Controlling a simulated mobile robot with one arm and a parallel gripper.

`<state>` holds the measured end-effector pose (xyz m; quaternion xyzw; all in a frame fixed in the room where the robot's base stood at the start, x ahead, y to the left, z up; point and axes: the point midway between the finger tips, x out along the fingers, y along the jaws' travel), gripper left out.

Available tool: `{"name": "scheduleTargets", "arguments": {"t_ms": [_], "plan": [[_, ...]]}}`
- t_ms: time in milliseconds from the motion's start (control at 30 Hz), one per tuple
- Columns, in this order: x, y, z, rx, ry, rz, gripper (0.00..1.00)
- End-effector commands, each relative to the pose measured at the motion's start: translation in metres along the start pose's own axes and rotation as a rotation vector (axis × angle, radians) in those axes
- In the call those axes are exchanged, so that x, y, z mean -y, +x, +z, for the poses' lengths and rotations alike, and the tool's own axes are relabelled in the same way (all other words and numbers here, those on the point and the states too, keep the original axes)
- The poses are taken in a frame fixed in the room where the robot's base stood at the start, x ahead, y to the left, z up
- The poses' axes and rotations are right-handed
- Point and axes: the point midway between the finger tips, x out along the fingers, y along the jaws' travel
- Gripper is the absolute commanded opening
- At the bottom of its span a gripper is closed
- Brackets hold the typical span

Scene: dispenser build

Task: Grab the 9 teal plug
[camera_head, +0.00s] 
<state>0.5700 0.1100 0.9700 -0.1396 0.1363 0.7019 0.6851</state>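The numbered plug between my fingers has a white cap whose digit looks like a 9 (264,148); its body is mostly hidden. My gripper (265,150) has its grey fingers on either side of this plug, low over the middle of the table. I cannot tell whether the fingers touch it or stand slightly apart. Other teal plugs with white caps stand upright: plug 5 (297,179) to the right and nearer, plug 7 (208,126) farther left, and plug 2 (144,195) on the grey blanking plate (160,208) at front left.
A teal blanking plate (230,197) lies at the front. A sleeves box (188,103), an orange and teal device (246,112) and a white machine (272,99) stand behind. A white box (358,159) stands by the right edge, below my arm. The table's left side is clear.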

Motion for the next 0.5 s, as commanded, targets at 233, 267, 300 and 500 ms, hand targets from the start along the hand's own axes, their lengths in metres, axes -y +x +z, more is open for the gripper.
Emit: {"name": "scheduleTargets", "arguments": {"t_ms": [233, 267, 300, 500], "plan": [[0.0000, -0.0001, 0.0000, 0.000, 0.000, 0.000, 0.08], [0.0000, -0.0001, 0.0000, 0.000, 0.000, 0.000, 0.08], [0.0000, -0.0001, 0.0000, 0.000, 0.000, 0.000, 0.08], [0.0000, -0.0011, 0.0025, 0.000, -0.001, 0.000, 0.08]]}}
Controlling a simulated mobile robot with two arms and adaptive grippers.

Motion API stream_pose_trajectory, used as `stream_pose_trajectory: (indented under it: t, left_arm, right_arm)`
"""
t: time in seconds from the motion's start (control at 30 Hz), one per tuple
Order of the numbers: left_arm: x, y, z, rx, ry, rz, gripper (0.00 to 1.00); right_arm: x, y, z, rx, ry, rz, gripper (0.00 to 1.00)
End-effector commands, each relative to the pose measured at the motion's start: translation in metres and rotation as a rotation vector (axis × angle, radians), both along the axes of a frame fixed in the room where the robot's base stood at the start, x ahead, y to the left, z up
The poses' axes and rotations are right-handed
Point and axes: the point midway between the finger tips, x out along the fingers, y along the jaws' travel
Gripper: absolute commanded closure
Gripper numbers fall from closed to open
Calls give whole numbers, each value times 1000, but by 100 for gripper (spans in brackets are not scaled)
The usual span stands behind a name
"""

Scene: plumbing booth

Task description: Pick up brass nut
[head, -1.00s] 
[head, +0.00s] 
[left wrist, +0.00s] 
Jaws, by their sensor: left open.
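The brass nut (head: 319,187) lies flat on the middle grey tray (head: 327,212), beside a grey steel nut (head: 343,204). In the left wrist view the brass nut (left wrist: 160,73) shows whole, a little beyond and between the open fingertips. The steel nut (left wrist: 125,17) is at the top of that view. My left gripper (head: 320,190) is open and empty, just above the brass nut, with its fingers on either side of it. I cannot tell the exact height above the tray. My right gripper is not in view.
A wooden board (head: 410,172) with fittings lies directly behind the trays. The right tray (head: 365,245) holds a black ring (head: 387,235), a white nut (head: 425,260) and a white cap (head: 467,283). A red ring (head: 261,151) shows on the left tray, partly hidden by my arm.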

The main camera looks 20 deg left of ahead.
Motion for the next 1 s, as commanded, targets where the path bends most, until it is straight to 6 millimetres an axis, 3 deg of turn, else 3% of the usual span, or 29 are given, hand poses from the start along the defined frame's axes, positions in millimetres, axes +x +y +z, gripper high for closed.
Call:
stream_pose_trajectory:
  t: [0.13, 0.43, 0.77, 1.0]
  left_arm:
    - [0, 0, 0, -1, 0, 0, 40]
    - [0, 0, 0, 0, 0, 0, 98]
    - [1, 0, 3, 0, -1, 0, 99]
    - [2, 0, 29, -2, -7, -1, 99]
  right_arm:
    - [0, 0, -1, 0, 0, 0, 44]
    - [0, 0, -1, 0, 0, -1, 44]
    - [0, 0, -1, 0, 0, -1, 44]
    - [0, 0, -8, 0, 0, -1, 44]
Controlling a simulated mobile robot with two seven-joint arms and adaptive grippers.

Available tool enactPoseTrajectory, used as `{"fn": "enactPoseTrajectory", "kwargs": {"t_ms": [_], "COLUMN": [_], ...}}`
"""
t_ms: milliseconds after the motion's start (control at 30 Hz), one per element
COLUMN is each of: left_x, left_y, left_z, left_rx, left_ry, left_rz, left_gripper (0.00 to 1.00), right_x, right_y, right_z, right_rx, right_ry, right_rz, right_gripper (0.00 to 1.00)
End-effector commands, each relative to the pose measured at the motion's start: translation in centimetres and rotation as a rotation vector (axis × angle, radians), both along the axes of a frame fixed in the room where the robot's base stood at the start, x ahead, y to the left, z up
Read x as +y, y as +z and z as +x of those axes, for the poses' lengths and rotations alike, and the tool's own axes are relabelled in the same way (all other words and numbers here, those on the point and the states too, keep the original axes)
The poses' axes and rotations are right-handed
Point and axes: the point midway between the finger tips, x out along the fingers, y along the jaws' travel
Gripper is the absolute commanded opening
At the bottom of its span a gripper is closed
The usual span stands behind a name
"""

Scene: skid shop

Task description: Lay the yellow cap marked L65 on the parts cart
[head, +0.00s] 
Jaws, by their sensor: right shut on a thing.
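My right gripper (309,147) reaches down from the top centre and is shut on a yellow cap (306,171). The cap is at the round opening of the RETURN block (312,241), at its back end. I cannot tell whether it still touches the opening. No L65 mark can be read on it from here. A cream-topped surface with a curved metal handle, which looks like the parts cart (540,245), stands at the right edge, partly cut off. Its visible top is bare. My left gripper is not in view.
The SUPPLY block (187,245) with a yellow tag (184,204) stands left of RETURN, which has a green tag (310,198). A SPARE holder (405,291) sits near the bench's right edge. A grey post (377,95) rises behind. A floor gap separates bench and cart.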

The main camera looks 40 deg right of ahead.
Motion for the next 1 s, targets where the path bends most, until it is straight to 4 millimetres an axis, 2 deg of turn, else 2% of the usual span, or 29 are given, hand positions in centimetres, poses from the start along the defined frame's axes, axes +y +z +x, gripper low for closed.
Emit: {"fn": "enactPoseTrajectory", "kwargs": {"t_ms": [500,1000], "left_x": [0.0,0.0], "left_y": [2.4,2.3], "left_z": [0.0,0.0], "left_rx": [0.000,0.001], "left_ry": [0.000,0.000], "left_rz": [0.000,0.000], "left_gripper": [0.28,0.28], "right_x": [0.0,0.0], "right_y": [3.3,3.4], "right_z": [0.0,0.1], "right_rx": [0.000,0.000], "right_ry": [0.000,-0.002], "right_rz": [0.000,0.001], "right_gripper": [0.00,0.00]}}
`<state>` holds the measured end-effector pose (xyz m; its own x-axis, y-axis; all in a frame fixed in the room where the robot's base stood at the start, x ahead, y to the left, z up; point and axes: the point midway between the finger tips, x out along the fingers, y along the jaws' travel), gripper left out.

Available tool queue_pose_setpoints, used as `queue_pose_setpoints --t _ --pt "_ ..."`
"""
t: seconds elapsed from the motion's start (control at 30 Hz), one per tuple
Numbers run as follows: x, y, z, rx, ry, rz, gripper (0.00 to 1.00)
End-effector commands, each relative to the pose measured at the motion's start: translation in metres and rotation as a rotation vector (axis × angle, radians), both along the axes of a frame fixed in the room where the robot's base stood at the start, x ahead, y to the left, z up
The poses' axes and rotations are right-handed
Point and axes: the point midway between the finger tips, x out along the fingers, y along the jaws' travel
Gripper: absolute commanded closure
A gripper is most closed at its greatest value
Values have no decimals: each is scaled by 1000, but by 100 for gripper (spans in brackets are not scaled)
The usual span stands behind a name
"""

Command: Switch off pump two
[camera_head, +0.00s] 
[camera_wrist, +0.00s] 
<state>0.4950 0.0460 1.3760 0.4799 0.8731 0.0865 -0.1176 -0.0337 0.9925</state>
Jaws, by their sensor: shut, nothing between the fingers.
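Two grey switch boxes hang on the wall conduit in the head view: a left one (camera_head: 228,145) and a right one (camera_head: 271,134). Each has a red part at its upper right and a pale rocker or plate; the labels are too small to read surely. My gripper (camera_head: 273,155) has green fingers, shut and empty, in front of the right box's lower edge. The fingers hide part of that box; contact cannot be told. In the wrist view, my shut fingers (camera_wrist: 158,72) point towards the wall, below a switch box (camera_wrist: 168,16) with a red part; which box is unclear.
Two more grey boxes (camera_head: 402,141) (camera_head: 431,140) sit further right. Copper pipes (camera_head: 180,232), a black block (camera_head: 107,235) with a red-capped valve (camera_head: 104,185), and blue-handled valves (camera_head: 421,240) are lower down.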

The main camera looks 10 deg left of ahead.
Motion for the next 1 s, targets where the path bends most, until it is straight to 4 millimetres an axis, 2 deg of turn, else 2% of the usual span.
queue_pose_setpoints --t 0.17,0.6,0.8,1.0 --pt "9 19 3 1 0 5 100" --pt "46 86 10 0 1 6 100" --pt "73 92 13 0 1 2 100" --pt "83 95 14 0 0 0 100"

## Problem
Pull out every line containing "spans".

## Answer below
Calls give whole numbers, each value times 1000, but by 100 for gripper (spans in brackets are not scaled)
Values have no decimals: each is scaled by 1000, but by 100 for gripper (spans in brackets are not scaled)

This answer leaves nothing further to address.